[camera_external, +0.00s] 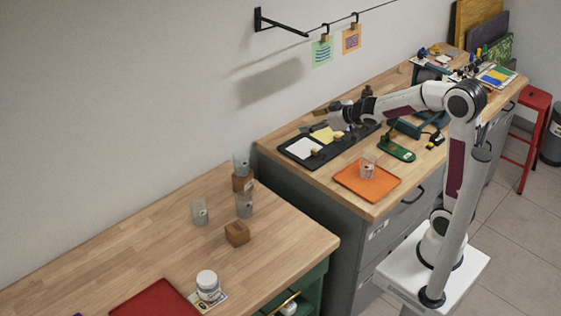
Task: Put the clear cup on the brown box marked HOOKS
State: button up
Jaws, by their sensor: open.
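Several clear cups are in view. One clear cup (241,160) stands on a brown box (242,183) at the back right of the near wooden counter. A further cup (368,170) stands on the orange tray (382,190) on the far counter. A second brown box (237,233) sits near the counter's right edge. The lettering on both boxes is too small to read. My gripper (325,112) is open above the dark mat, away from the cups.
The near counter (130,240) also bears a red tray (157,300) and a white jar (208,286). A gap separates it from the higher far counter. That one holds a dark mat (295,153) with papers, a green tool (396,148) and clutter at its far end.

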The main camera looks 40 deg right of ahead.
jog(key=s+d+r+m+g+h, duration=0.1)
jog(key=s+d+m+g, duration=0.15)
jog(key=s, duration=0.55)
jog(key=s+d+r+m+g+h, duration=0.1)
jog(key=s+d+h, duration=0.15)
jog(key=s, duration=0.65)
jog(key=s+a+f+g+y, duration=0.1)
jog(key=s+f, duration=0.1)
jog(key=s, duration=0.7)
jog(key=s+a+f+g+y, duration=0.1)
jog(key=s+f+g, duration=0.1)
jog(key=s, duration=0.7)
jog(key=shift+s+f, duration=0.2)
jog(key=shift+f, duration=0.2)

___

Set exercise = Repeat the full listing above exactly, with no pictures in the copy.

Answer below =
[camera_external, +0.00s] 
Task: Put the clear cup on the brown box marked HOOKS
State: button up
Jaws, by their sensor: open.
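Several clear cups are in view. One clear cup (241,160) stands on a brown box (242,183) at the back right of the near wooden counter. A further cup (368,170) stands on the orange tray (382,190) on the far counter. A second brown box (237,233) sits near the counter's right edge. The lettering on both boxes is too small to read. My gripper (325,112) is open above the dark mat, away from the cups.
The near counter (130,240) also bears a red tray (157,300) and a white jar (208,286). A gap separates it from the higher far counter. That one holds a dark mat (295,153) with papers, a green tool (396,148) and clutter at its far end.

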The main camera looks 40 deg right of ahead.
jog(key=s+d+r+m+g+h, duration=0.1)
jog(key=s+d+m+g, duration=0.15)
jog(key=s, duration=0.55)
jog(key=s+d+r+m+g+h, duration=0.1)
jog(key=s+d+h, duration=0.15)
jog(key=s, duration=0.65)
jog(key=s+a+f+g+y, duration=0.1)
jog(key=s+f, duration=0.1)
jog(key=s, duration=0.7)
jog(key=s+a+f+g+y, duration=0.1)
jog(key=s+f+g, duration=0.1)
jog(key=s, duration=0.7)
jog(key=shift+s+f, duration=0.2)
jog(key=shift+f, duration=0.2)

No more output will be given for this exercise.